Deer season is under a month and a half away, and while it is eagerly anticipated, it comes with the age old debate, “Is this deer too small to shoot?” This argument is rarely a civil one as it generally appears in the form of ridiculing a hunter for taking a young deer or resenting the neighbors for taking the 2.5 year old you had let walk.
As a deer hunter we all start somewhere. Three years ago I shot my first deer. It was a spike with a shotgun, but to this day I am more proud of that deer than any other. This year my goal is to take only a 3.5 year old buck or better. But that is my choice. If the neighbors decide to shoot every year and a half old buck I might sit down and have a civil discussion about shooting does instead, but I am very aware that what they shoot is their choice and while I may not 100% agree, I will be the first one there if they need help tracking or dragging.

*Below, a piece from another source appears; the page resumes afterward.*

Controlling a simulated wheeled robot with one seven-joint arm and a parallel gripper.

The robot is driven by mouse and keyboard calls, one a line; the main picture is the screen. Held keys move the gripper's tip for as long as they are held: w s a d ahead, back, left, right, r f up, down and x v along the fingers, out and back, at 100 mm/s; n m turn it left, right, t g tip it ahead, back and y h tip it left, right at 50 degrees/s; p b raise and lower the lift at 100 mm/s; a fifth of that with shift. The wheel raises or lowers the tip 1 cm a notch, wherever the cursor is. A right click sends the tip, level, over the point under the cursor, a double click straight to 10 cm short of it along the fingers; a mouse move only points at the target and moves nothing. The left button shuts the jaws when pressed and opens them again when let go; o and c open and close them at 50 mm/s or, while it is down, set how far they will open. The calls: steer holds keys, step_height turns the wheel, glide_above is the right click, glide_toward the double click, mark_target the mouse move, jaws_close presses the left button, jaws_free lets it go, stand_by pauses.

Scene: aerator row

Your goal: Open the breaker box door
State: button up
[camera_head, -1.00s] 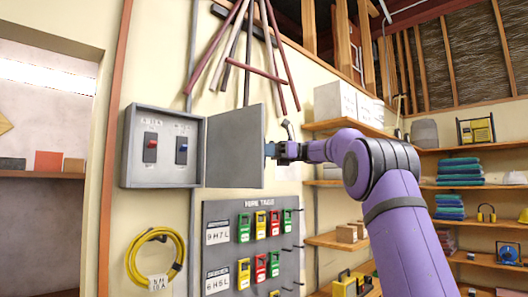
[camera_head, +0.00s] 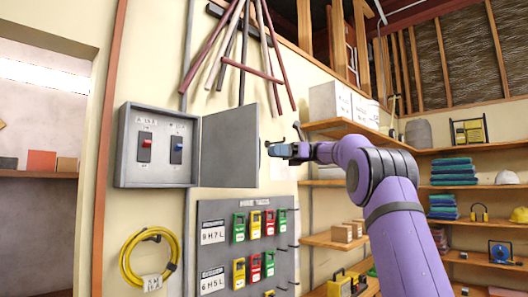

What we need to remember is that regardless of what we shoot, we are all hunting for experiences. A big buck may be what you’re ultimately after, but at the end of the day you hunt because you fundamentally enjoy it. If you genuinely hated hunting no big buck would get you up at four in the morning to go sit in a tree. At the core we all enjoy being in the woods, regardless of what we shoot or don’t shoot. So why do I help the neighbors track and drag their spikes and forkhorns out every year? Because I am a hunter, and as a hunter I can enjoy building and being a part of other hunter’s experiences, even if the young deer I'm helping them drag is the same one I passed countless times earlier that year. Being on the receiving end of their stammering, adrenaline filled phone calls, the high fives, and ear to ear smiles means more to me than what that buck could have been a year down the road.
Now I don’t want to get political here and I am not generally a political individual but I have had this thought for years now and feel it should be mentioned. I don’t know many liberal hunters, and for good reason. But most conservative thinkers will agree that government should play a smaller role in day to day life.
Why can’t we, as hunters, acknowledge that we may not all have the same goals when hunting, but we owe it to ourselves, our neighbors, and our youth hunters to positively participate in their experiences.
Next time you see a photo posted of a young buck harvested I urge you to try to put negative thoughts aside and remember some of your first harvests. Chances are you killed some young deer as well.
In conclusion, may your arrows, bullets, and bolts find their mark this year. May your bloodtrails be short and recoveries swift. Go and claim your trophy, whether that be a doe, your first buck, or a 150" Michigan monster- and have a good time doing it!